All you need to overturn a democracy is enough people willing to do nothing. It doesn't matter how many card-carrying fascists you have provided everyone else is willing to tolerate the hardcore being in charge. Pushing into the details, really trying to tease out of people that actually yeah, Trump's inauguration crowd was smaller than Obama's, is pointless folly. We're in a post-truth world precisely because even when you can get these people to admit they're wrong, it doesn't change anything. They still want things even when shown they're in contradiction to the facts. Strangely, the author does seem to understand this, but reaches entirely the wrong conclusion :
It should not be surprising, then, that correcting misinformation seems to have virtually no effect on political preferences or voting behaviour; misperceptions are generally not driving political alignments to begin with – nor are they driving political polarization.

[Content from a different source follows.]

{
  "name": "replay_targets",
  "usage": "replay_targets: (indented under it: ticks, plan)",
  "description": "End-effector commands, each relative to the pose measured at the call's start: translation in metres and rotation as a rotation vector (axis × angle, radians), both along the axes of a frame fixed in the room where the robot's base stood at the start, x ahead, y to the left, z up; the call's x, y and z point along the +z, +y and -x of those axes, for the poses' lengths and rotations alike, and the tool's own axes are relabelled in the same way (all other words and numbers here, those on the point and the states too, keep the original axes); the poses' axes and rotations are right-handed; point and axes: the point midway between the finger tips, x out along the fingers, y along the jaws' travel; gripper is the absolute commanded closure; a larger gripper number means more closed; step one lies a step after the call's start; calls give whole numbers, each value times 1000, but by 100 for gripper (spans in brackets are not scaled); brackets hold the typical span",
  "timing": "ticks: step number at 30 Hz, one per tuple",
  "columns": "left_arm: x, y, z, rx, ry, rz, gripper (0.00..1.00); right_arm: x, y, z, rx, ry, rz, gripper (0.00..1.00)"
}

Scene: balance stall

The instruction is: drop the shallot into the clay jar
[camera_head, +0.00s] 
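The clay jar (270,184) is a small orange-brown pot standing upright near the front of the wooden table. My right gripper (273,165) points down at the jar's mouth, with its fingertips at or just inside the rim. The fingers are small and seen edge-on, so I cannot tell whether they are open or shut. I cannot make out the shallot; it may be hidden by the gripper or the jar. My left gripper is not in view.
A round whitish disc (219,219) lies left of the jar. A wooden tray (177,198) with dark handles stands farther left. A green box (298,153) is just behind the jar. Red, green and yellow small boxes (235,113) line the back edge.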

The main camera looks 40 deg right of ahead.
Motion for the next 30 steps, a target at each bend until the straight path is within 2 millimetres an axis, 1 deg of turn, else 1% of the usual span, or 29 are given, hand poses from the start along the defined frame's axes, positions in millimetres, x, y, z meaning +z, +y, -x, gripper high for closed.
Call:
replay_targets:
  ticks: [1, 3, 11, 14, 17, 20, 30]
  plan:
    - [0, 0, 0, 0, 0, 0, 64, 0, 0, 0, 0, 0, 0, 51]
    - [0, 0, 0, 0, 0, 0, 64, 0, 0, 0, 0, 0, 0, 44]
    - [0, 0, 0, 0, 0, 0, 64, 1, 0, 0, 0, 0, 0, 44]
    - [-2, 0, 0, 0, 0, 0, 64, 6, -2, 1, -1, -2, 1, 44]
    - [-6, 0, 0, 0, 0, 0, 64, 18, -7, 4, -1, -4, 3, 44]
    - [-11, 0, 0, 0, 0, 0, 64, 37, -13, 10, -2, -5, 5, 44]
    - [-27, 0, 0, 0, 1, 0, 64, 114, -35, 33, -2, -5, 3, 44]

Correcting any individual belief won't help because this doesn't change the sentiment. But it is absolutely necessary to stem the tide of lies because they are what provoke the all-important feelings in the first place. It is not any individual misconception that drives political beliefs - that's a crazy prospect - it's the overall flow. So I agree that America probably isn't on the verge of a civil war, but I think it's foolhardy in the extreme to say that it's democracy isn't in real peril.
The author is right to point out that polling data may not reflect real beliefs, but I think he may have fallen into a behaviouristic fallacy that people will act in neat accordance with their perceived truths. The problem is that people are part rational, part irrational, and also part just plain lazy. And I for one wouldn't recommend relying on laziness to save democracy.